There was a lot of talk about “proof” in the news this month. The Ken Hamm/Bill Nye debate captured a lot of attention and raised questions about what science can prove about particular creation models, and even about what kinds of evidence are acceptable or reliable. There was an interesting story about a computer-generated math proof that required 13GB of reasoning, far too much for human beings to parse through and verify, which led to questions about the limits of what can be proved in mathematics and whether math will ultimately become the domain of computers. Meanwhile, an archaeological paper about camels led to a lot of headlines about the Bible being contradicted or perhaps even proven false.
All of this stirred up some of my own thoughts on what can (or cannot) be proved about God. For many Christians, it seems desirable to have logic or philosophy or science prove that God can or must exist. And yet empirically, it would seem that one consequence of pursuing such proofs is that we raise the possibility that God is potentially falsifiable. So naturally some folks become interested in proving God can’t or doesn’t exist, which seems to result in the perception that findings like the timing of when camels arrived in Palestine can falsify the Bible, and possibly by extension God. If the outcome of our attempts to prove that God can or must exist is to cause people to misunderstand the nature of the Bible or the nature of God, then perhaps we need to reconsider the claims we make. For instance, what if we instead tried to prove that God’s existence is somehow formally undecidable?
What would such a proof look like? The following is more of a sketch or an outline of a proof, or some musings that could perhaps one day be formalized; they are the thoughts that I’ve had on the topic and I’d be curious what other folks make of them.
First, let’s consider what axioms we can choose. We could start by assuming there is no God, in which case there is nothing to prove. Likewise for the assumption that there is a God. So the only interesting choice is if we assume that God is a possibility, or choose a set of assumptions that don’t explicitly say anything about God one way or the other. I suspect there are a range of ways to formalize that idea, but I think the notion of God as a possibility is sufficient for our purposes.
Now, we need to know what we mean by God. One way we describe God is that He is infinite. Here, I take that to mean that it would require an infinite amount of information to accurately describe God and His works. (This is admittedly a potential point of departure for some, but we need some formalization of what we are talking about and this one makes sense to me.)
Then let’s say we have some proofs that God does not exist. Let’s put them in some kind of order, maybe the order in which they are proposed. Each of these proofs must define the God they are disproving, and information theory says we can express that definition of God as a sequence of 0s and 1s (or bits). So now we have a big list of such sequences, each of which disproves a particular definition of God. But now we go down the list, and if the first bit of the first sequence is a 0, we choose a 1, and if the second bit of the second sequence is a 1, we choose a 0, and so on. After we are all done, we will have a description of God which is different than all of the other sequences, and thus it is a definition of God that has not been disproven. This suggests to me that one cannot disprove the existence of an infinite God.
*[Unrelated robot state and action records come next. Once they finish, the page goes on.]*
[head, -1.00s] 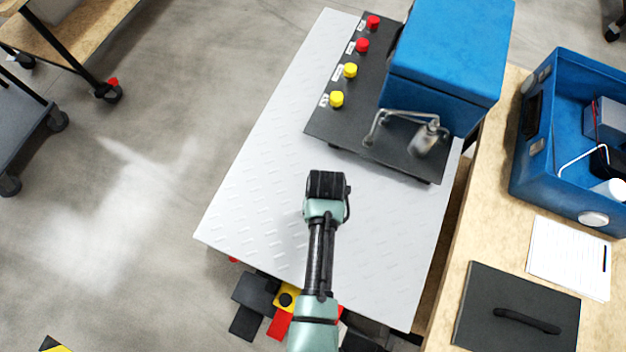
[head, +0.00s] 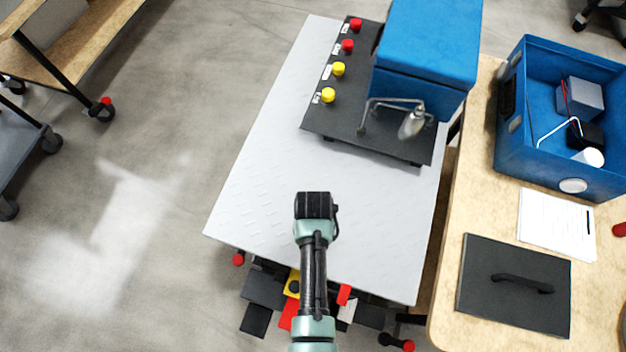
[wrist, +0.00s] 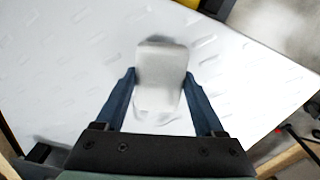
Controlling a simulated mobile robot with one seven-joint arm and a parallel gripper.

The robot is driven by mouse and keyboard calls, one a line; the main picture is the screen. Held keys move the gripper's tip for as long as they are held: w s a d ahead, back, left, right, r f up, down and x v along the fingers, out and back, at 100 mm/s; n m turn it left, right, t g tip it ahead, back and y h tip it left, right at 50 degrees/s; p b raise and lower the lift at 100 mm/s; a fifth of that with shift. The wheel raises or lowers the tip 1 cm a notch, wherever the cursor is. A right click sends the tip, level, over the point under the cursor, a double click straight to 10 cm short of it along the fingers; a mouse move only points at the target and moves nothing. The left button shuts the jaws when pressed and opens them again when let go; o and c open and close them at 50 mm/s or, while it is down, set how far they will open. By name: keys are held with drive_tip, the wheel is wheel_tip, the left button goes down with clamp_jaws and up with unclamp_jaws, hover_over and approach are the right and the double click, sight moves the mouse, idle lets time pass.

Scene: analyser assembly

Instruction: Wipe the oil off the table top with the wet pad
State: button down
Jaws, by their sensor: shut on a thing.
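The table top (head: 270,150) is a light grey plate with raised tread marks. My gripper (wrist: 160,78) is shut on the pad (wrist: 161,62), a pale, rounded block between its two dark blue fingers. In the wrist view the pad lies over the plate, with a darker shade along its edges; I cannot tell for sure whether it touches. In the head view my gripper (head: 315,207) is over the front middle of the table top, and its fingers and the pad are hidden beneath the wrist. I cannot make out the oil.
A black panel (head: 390,147) with red and yellow buttons, a blue box (head: 425,45) and a metal handle occupies the back. A wooden bench (head: 450,290) on the right holds a blue case (head: 540,165), papers and a black lid (head: 515,310). The plate's left side is clear.

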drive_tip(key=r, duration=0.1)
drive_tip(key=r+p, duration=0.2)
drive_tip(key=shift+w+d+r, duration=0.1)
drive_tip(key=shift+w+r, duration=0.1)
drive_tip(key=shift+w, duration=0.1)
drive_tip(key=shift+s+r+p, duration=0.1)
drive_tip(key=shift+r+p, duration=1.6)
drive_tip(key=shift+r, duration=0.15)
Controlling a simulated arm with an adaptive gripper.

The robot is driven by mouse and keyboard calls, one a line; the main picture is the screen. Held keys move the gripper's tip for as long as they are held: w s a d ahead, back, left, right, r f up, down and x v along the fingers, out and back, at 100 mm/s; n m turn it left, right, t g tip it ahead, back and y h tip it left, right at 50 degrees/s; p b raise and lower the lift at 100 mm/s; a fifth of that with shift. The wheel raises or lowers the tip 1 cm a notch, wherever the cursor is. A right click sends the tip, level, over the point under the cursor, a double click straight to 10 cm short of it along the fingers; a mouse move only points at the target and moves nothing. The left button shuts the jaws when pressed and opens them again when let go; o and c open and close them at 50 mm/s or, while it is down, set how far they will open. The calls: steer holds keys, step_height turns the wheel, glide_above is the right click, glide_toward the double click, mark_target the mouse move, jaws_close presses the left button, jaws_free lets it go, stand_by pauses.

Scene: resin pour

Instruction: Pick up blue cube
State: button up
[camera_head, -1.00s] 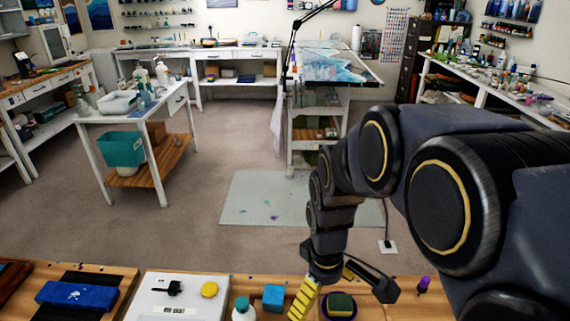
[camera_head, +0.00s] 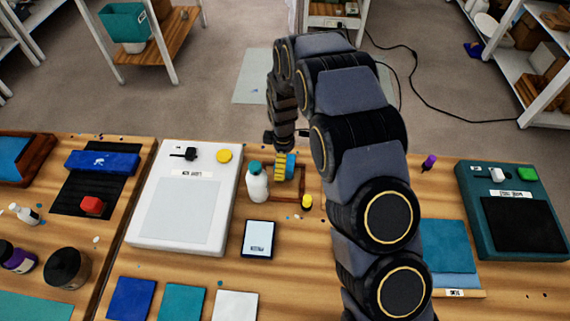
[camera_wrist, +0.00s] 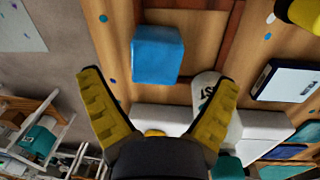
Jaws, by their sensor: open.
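The blue cube (camera_wrist: 157,55) shows whole in the wrist view, just beyond and between my fingertips. In the head view only a blue sliver of the cube (camera_head: 291,160) shows, mostly hidden by my gripper. My gripper (camera_wrist: 160,80) has two yellow ribbed fingers spread wide, with nothing held. In the head view my gripper (camera_head: 280,167) is low over the far part of the workbench, right of a white bottle. I cannot tell whether a finger touches the cube.
The white bottle with a teal cap (camera_head: 257,182) stands close left of my gripper. A small yellow-topped bottle (camera_head: 306,202) stands nearer right. A brown wooden frame (camera_head: 289,203) lies beside the cube. A white scale (camera_head: 180,208) is farther left, a dark tablet (camera_head: 259,239) in front.

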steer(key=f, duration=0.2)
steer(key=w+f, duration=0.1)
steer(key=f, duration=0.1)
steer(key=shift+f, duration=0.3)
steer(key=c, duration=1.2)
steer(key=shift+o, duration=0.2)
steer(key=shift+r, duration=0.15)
But just because we cannot disprove the existence of an infinite God doesn’t mean we can prove it. In a finite amount of time, our definition of God that we are proving can only be finite, which means that the best we can do is prove a finite approximation of an infinite God, which, since the approximation is finite, does not really prove anything about an infinite God.
The combination of these two lines of reasoning at least suggest to me that an infinite God is in fact an undecidable proposition for finite beings, rather than being provable one way or the other.
Now, what are the implications of this conclusion? Well, an interesting consequence is that the probability of us finding the correct (finite, approximate) description of an infinite God among the infinite possible descriptions is vanishingly small. That might seem disheartening, but it implies that if such a God wishes to be known by finite beings, then He will have to initiate that process. And this is exactly what the Bible teaches — that we would never know God if He had not reached out to us. A provable God would have no need to do so, because we’d eventually work out the proof. And a God that provably does not exist wouldn’t exist to reach out to us. And so it would seem to me that the story of scripture is most consistent with a God whose existence is formally undecidable.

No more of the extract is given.